You will see the round tower, queue for the toilet, eat a sandwich, and leave before you've walked as far as the Lower Lake. The valley needs an afternoon at minimum, and ideally an evening. Stay over.

×
The Visitor Centre café

It feeds the bus crowd at twelve and is fine at what it does. Walk the extra ten minutes back to Laragh and eat at Trinity Mountain Bothy or Lynham's instead. Both are better, both are quieter, both are run by someone who lives in the village.

×
Driving to the Upper Lake car park in summer

The road is narrow, the car park fills by ten, and the walk between the lakes is the actual point. Park at the visitor centre, walk the Green Road, earn the Upper Lake.

×
St Kevin's Bed by boat

The boat trips across the Upper Lake to St Kevin's Bed don't always run, and the cave is small, dark, and you can't go in.
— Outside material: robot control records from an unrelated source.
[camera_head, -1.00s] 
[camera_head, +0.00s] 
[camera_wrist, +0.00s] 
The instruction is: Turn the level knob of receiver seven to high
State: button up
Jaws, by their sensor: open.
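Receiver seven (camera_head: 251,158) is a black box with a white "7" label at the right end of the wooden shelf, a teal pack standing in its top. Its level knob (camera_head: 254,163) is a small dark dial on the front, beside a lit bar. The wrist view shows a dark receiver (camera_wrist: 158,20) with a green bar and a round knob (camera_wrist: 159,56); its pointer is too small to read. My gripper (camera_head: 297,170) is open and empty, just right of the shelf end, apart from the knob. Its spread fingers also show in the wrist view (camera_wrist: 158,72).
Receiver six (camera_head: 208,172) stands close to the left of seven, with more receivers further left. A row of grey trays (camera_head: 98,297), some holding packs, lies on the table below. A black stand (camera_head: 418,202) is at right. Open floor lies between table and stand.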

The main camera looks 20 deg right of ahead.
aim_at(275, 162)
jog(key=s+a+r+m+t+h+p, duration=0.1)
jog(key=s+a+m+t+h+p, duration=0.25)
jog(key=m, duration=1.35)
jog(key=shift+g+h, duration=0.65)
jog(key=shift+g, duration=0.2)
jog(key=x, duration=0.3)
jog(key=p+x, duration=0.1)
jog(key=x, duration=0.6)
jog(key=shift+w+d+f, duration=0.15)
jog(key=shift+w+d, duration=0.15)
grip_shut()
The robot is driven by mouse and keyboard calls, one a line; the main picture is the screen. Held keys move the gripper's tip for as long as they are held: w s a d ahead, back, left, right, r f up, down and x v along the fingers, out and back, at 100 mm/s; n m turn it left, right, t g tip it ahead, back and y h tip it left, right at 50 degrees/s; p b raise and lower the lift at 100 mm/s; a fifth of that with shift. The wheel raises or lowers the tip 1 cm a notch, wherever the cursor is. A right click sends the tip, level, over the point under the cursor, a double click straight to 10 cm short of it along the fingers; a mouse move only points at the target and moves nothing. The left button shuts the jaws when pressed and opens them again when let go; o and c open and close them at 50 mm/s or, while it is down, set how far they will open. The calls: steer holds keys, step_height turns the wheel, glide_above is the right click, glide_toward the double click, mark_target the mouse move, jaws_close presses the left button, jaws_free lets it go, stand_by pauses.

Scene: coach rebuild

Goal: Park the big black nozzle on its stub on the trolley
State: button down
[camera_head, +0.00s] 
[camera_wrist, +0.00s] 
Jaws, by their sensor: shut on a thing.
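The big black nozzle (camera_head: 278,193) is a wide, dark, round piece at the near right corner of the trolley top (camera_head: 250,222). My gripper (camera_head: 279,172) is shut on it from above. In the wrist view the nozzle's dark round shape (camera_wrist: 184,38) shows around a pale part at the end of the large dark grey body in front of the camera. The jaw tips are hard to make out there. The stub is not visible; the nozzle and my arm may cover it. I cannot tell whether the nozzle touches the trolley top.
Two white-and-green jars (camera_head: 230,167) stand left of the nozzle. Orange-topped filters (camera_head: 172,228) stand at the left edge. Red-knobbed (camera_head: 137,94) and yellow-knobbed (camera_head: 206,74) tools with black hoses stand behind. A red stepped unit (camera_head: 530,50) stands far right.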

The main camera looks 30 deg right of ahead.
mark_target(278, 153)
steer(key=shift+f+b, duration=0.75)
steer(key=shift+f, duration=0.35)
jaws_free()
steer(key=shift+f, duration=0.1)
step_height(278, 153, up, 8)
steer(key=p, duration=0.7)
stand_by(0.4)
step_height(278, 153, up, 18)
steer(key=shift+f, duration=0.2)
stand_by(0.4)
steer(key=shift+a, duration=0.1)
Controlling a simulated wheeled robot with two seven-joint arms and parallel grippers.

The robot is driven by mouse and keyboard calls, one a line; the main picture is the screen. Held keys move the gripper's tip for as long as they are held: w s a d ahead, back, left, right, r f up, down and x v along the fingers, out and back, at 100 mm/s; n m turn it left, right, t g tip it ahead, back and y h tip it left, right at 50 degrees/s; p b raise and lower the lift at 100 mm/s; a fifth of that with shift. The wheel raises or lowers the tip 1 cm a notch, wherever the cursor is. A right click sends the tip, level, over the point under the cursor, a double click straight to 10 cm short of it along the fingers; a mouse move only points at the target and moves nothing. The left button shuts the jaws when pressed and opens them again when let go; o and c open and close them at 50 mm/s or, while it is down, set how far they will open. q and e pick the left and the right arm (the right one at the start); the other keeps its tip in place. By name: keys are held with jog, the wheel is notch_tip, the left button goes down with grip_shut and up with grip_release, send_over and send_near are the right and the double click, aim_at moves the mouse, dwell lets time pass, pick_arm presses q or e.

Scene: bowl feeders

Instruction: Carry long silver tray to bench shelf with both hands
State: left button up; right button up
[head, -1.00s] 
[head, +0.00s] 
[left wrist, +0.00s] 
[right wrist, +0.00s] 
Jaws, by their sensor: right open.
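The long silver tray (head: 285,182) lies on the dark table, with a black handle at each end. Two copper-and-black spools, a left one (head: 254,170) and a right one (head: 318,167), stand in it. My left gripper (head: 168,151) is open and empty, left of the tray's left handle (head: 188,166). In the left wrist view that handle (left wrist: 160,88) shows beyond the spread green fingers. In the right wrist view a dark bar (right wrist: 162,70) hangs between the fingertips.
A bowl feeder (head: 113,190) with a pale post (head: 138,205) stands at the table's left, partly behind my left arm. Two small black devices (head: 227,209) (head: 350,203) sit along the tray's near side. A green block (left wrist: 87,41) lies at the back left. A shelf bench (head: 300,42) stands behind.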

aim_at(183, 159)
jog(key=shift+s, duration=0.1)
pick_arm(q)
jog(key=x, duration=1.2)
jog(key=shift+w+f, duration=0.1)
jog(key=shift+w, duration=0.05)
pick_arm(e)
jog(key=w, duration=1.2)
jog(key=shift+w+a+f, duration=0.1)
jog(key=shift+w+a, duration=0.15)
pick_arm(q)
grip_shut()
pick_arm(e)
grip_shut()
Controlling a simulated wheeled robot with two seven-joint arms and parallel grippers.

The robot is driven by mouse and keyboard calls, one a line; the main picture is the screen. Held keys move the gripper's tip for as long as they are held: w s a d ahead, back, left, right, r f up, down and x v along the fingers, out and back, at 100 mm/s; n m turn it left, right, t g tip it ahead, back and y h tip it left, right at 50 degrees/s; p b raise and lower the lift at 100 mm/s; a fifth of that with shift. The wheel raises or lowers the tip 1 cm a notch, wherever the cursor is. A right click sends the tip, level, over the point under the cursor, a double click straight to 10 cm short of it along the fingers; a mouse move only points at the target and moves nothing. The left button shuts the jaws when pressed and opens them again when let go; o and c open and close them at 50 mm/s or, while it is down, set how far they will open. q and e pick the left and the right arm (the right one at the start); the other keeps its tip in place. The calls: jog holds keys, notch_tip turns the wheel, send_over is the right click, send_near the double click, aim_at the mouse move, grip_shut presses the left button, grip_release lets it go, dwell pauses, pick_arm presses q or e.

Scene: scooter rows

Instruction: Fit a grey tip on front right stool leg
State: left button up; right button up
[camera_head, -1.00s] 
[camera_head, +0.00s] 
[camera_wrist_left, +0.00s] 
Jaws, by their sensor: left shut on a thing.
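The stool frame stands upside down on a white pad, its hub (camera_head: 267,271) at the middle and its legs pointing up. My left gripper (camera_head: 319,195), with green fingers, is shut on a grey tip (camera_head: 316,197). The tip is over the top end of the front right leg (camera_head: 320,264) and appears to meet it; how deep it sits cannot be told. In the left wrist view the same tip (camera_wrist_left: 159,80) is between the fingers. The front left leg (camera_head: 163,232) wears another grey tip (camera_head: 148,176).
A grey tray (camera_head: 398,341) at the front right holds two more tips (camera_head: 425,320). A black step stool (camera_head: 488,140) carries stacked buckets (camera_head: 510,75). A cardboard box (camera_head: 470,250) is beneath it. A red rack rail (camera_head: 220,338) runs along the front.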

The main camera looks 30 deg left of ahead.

The view of the cave from the south shore - across the water - is the better view anyway.

+

Getting there.

By car

Dublin to Glendalough is 1h 15m via the M11 and R755, or 1h 30m over the spectacular Sally Gap on the R115 (the Military Road). Take the M11 in, the Sally Gap out. From Wicklow town it's 30 minutes via Rathdrum.

By bus

St Kevin's Bus Service runs once a day each way from Dublin (St Stephen's Green) via Bray, Roundwood and Laragh to Glendalough. It is the only public transport. Check the timetable the night before; it has been the only one for a long time and is run accordingly.

By train

No train. Nearest station is Rathdrum (15km, on the Dublin-Rosslare line) or Wicklow town (30km). Then taxi or hire car.

By air

Dublin Airport is 1h 30m by car via the M50 and M11.